— Start of Provided information —
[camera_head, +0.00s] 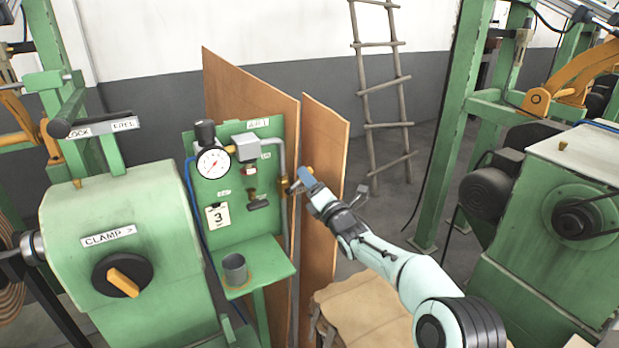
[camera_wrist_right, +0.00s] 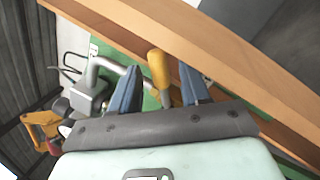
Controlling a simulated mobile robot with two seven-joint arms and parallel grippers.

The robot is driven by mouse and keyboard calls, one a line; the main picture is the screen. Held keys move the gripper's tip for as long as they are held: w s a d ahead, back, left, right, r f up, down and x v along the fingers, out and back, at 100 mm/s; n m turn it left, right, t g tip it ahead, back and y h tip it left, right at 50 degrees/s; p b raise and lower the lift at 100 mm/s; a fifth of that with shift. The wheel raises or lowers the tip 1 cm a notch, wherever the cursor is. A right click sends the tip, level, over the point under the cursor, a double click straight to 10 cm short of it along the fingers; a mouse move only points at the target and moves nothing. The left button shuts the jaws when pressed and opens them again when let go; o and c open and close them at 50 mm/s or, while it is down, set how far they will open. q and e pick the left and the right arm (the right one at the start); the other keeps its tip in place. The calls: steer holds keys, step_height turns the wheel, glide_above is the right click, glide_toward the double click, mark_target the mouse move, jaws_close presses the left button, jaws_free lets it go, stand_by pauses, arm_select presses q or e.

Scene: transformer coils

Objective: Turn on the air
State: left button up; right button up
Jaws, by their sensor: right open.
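The green air panel (camera_head: 210,205) stands left of centre in the head view. It carries a round pressure gauge (camera_head: 214,162) and a grey pipe (camera_head: 281,158) that runs down to a brass valve (camera_head: 285,188) at its right edge. My right gripper (camera_head: 303,183) is at this valve. In the right wrist view, a yellow valve handle (camera_wrist_right: 159,69) stands between the two open blue fingers of my right gripper (camera_wrist_right: 160,88). A gap shows on each side of the handle, and whether a finger touches it is unclear. My left gripper is out of view.
Brown boards (camera_head: 326,160) stand close behind and right of the panel. A grey cup (camera_head: 235,268) sits on the panel's shelf (camera_head: 268,262). A green machine with a clamp knob (camera_head: 122,276) is at left, another machine (camera_head: 560,230) at right. A ladder (camera_head: 382,90) leans behind.

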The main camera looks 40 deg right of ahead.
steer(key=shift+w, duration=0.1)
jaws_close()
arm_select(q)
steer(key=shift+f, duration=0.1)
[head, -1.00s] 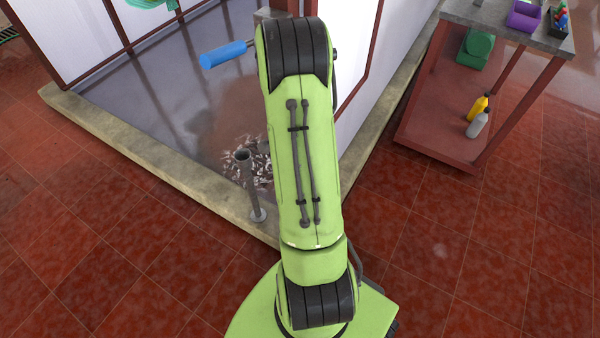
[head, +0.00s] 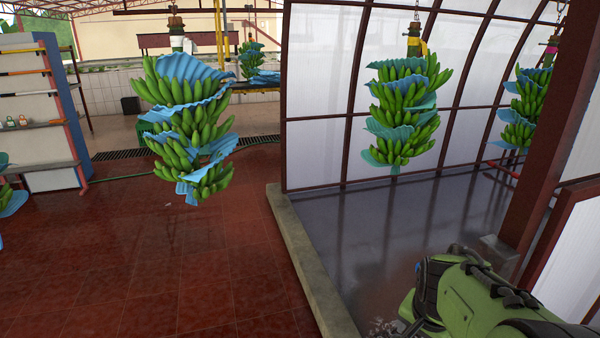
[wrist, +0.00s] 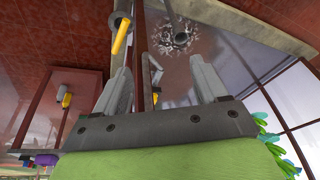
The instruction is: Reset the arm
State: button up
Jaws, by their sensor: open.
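My gripper (wrist: 160,64) shows in the wrist view with its two grey fingers apart. No object shows between the fingers. In the head view, part of my green arm (head: 470,300) is at the lower right corner, above the grey wet floor. The fingers are hidden in the head view.
In the head view, banana bunches with blue sheets hang at left (head: 187,125), centre (head: 403,110) and right (head: 525,105). A brown post (head: 555,130) stands beside my arm. A concrete curb (head: 308,265) edges the grey floor. The wrist view shows a yellow handle (wrist: 122,37) near the fingers.

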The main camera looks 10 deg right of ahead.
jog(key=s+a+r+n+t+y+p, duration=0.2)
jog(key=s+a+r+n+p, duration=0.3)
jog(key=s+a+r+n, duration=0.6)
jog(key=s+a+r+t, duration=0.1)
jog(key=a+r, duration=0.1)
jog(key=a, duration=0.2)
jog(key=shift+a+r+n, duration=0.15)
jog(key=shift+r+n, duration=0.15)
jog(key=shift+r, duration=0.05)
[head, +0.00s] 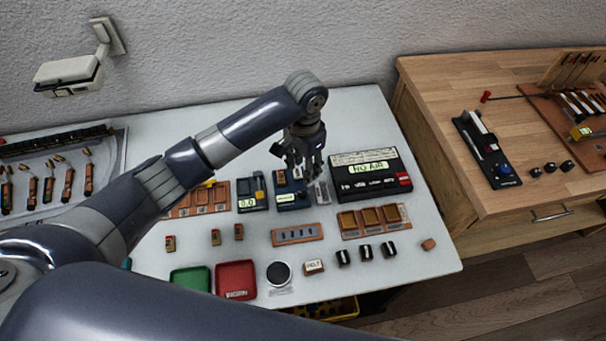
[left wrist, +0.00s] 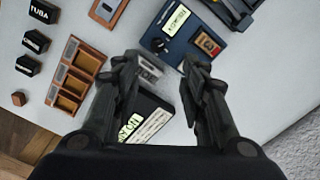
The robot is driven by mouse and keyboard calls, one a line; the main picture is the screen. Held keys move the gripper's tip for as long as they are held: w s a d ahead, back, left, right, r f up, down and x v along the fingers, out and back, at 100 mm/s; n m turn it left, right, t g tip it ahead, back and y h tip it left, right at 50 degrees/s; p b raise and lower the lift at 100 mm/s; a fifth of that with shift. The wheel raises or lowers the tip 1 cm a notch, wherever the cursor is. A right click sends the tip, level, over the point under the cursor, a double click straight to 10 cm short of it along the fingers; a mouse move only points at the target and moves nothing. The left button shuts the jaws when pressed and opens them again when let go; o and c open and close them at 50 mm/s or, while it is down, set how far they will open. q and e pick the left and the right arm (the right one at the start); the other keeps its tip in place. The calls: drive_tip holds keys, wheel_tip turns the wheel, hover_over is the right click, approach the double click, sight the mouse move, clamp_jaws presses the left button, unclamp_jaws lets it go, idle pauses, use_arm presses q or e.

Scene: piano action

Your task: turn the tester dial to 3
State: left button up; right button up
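The blue box with a black dial, which looks like the tester (head: 291,196), sits on the white table, partly behind my left gripper (head: 303,172) in the head view. In the left wrist view the blue box (left wrist: 186,16) is at the top, with a pale label and a brown tile on it. Its round black dial (left wrist: 159,45) lies just beyond my left gripper's fingertips (left wrist: 162,65), apart from them as far as I can tell. The dial's setting is too small to read. My left gripper is open and empty, pointing down. My right gripper is not in view.
A black "NO AIR" box (head: 370,172) stands right of the blue box; a dark meter reading 0.0 (head: 251,196) stands left. A small grey labelled block (left wrist: 148,75) shows between the fingers. A slotted wooden strip (head: 297,234) and a compartment tray (head: 373,221) lie in front.

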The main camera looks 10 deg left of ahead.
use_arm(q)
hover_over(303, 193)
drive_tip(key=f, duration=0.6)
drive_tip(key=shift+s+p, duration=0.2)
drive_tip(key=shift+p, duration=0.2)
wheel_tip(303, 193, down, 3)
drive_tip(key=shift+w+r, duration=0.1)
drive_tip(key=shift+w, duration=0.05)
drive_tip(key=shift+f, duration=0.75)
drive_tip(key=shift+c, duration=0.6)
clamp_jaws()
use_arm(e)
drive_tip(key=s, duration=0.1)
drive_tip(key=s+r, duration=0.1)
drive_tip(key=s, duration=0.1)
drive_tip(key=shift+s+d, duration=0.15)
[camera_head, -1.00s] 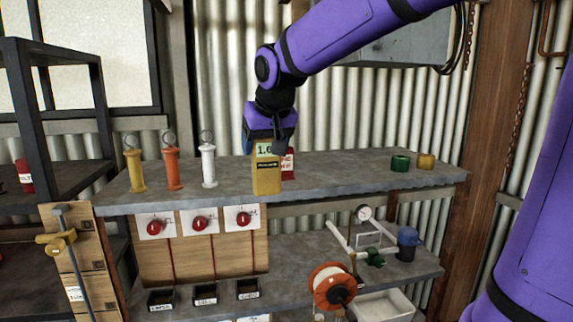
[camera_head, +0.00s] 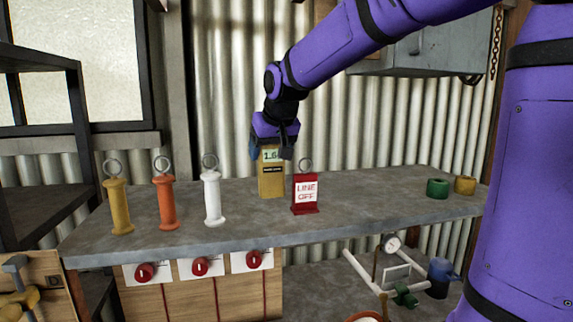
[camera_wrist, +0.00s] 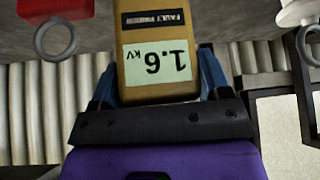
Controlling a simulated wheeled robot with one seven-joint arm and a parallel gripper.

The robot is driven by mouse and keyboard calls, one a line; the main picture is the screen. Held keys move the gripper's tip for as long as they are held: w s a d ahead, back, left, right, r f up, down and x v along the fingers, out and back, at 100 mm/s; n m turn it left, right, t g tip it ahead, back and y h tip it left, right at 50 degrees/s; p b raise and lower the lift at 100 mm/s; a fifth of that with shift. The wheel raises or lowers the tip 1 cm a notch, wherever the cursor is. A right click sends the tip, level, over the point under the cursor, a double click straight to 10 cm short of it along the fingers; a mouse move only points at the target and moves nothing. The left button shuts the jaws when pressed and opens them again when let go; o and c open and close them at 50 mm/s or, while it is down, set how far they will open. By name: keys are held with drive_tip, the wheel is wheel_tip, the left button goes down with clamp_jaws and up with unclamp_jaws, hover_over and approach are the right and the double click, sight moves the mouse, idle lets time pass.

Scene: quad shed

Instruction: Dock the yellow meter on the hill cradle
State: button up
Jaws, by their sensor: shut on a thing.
— End of Provided information —
## The problem
Search the entries for the word "Scene" and pick out every line that holds it.

## The output
Scene: transformer coils
Scene: piano action
Scene: quad shed

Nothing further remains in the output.